After a while, I'd go back to my mom begging for lessons again so that I could 'get better at the piano.'
And the cycle would continue. I'd take for a year or two, and then quit again. But always during those off times I'd be constantly playing around on the piano.
Although I didn't take lessons after age 13 (except for one semester in college), I was getting better and better at playing. I was without a teacher, but I was constantly 'practicing' on my own. Put simply, I was motivated.
I ended up paying my way through college by playing piano for the college's traveling group; I married a music minister, so I've been the resident pianist at most of the churches we've worked at; and I taught piano lessons for 15 years.
And I was a quitter.
That's not to say that every child who quits piano will end up like me. But just because a child quits piano doesn't mean that it's the end. If they have a true love for the piano, it's not the end of the world.
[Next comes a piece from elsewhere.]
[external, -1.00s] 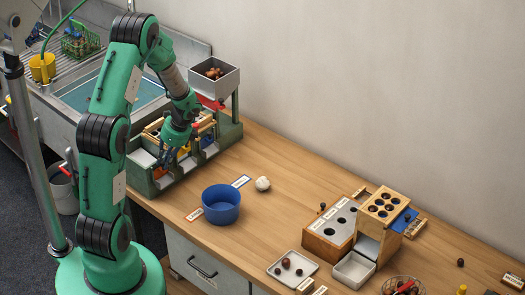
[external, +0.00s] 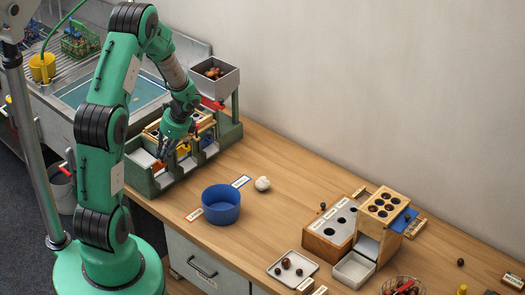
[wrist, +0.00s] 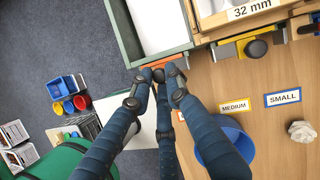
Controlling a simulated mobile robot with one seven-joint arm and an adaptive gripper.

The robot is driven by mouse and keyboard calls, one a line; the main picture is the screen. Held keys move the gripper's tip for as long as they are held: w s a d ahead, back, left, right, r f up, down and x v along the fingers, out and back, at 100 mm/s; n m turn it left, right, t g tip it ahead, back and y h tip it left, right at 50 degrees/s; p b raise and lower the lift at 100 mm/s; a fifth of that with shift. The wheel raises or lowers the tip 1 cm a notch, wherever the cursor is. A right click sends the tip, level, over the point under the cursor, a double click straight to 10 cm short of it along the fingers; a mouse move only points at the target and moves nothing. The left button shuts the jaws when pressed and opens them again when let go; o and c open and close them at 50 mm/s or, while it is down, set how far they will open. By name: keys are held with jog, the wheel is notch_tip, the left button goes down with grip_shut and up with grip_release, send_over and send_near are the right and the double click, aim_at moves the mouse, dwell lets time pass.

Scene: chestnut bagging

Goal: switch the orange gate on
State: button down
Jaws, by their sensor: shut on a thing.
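The orange gate (wrist: 162,61) shows as an orange strip at the front edge of the sorter's left bay in the wrist view. My gripper (wrist: 156,75) is at this strip, its fingertips closed together on the gate's small dark knob. The fingers hide most of the knob and part of the strip. In the external view my gripper (external: 162,158) is low at the front of the green sorter (external: 146,184). How far the gate is shifted is hard to tell.
A yellow gate (wrist: 243,43) with a dark knob sits to the right of my gripper. A blue bowl (external: 221,204) stands on the bench, with MEDIUM (wrist: 235,106) and SMALL (wrist: 282,97) labels near it. A white crumpled lump (external: 262,184) lies beside it.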

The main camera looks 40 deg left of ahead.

They'll continue playing. Just watch for those cues that might indicate that piano lessons may be appropriate again.
Consider your own motivations for piano lessons.
Why do you want your children to learn piano? Because you quit lessons as a child and wish you hadn't? Because you want your child to be a concert pianist? Or because you want to give them a strong musical education?
Consider your motivations. Double check that the end justifies the means. And communicate those motivations to your children.
But whatever you do, don't make it a power struggle. If you do, any natural love for the piano your children may have might be masked by their frustration over being 'forced' to take lessons.
Once you have considered all of the above you may have your answer to "Should I force my child to take piano lesson". I hope this has helped both you and your child.